L’ouvrage se termine avec le coureur de prairie Pierre Beauchamp, lui aussi interprète qui vit parmi les Arikaras, les Mandanes et les Gros-ventres. Il est le témoin de la révolution économique et politique de la Prairie après 1850 : le temps de la conquête de l’Ouest. c’est le colonel de l’armée américaine de Régis Denis Trobriand, affecté, pour sécuriser les pistes entre le Minnesota et les mines d’or du Montana, à Fort Berthold (Dakota du Nord) qui témoigne. Il est d’une famille bretone émigrée aux Etats-Unis en 1841, sa connaissance du français sera un atout dans ses rapports avec les Amérindiens souvent métissés. En 1867 il rencontre Beauchamp, originaire de Montréal, dont il retrace l’histoire et la vie de coureur de prairie. Beauchamp distingue nettement les rapports d’amitié des Français avec les Amérindiens nés du respect de leurs modes de vie et les rapports violents des Américains qui débouchent sur la création des réserves. Son fils métis est présent à la création de la réserve de Fort Berthold en 1870 et visitée par l’auteur en 2007 où vit une arrière petite fille de Pierre Beauchamp, cette indienne côtoie d’autres indiens aux patronymes bien français ?

L’auteur conclut sur les notions de mobilité spatiale, de masculinité et d’interculturalité de la parenté « pour faire ressortir cette Amérique franco-indienne, qui se dérobe obstinément à notre mémoire parce qu’elle est dépourvue des ingrédients obligés du western »18.

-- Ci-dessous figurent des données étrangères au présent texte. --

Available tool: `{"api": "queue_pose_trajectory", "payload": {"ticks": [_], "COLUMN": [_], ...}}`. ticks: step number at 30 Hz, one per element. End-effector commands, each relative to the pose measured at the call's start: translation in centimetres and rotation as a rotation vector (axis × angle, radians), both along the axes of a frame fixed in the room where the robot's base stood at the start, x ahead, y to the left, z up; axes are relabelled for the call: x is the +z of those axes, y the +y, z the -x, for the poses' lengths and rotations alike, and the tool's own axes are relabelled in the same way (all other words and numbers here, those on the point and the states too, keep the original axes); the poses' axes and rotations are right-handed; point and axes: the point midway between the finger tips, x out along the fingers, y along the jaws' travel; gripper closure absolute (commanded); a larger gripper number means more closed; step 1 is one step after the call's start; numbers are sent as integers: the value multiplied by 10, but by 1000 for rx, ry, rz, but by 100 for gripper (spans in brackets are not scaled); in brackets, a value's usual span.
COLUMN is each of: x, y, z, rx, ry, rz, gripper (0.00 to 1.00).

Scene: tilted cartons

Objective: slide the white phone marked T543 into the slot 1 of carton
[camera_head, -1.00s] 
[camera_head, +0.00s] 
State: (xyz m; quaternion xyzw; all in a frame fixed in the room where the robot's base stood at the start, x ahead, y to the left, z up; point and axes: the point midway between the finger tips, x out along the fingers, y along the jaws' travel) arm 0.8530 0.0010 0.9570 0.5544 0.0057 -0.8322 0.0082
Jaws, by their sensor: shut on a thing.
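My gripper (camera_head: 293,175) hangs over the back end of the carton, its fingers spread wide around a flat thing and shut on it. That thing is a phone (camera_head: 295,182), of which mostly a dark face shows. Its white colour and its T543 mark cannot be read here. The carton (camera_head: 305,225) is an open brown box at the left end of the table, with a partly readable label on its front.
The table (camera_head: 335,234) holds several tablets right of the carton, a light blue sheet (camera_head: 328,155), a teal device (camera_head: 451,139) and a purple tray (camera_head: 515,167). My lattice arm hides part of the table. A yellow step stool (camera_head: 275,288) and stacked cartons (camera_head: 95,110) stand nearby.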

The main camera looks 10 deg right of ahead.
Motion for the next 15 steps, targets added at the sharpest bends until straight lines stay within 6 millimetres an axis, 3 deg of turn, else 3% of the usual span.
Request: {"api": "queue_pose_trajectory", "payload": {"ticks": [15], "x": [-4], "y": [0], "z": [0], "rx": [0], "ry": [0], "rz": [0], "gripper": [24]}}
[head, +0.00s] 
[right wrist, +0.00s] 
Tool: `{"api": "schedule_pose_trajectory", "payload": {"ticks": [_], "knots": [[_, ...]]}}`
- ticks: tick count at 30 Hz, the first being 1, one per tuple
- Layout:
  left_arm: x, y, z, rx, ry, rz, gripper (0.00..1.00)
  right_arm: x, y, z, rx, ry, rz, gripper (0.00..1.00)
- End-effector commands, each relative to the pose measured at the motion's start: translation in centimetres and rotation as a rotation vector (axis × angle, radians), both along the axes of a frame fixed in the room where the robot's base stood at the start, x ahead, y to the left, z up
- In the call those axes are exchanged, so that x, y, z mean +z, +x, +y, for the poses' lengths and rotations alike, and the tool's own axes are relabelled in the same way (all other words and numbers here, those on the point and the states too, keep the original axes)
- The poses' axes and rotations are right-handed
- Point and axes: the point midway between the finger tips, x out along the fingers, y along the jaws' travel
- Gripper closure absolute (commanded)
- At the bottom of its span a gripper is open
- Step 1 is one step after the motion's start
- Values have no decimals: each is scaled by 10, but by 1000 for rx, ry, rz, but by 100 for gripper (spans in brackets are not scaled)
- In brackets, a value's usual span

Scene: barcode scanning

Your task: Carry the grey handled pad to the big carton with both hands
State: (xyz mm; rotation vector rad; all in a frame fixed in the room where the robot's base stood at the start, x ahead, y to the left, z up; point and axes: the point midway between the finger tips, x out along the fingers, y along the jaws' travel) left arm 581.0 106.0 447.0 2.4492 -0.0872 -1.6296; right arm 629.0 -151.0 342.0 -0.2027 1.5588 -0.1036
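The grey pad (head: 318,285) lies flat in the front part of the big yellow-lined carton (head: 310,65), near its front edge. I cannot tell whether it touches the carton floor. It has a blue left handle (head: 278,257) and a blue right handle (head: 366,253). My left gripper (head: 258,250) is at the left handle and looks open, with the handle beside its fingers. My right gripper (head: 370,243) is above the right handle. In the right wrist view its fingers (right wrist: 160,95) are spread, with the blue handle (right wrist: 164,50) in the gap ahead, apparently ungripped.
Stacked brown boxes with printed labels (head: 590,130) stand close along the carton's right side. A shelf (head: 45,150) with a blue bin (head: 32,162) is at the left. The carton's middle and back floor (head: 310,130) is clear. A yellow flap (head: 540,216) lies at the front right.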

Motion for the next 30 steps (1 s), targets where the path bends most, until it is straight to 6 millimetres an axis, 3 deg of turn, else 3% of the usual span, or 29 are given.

Que retenir de cette plongée dans l’Amérique profonde ? L’importance des truchements au début de la colonisation, marins, soldats laissés ou envoyés dans un village pour apprendre la langue des autochtones et faciliter ensuite l’escale, le commerce ou le traité d’alliance. L’importance de la langue, support de l’identité chez les Amérindiens. Un sort funeste parfois mais les hommes heureux n’ont pas d’histoire. Les nombreux « fantômes » qui ont bien vécu n’ont laissé aucune trace. L’exploitation des sources écrites permet une description des voyages, des peuples rencontrés et donne vie à des fantomes et rendent la lecture de l’ouvrage passionnante.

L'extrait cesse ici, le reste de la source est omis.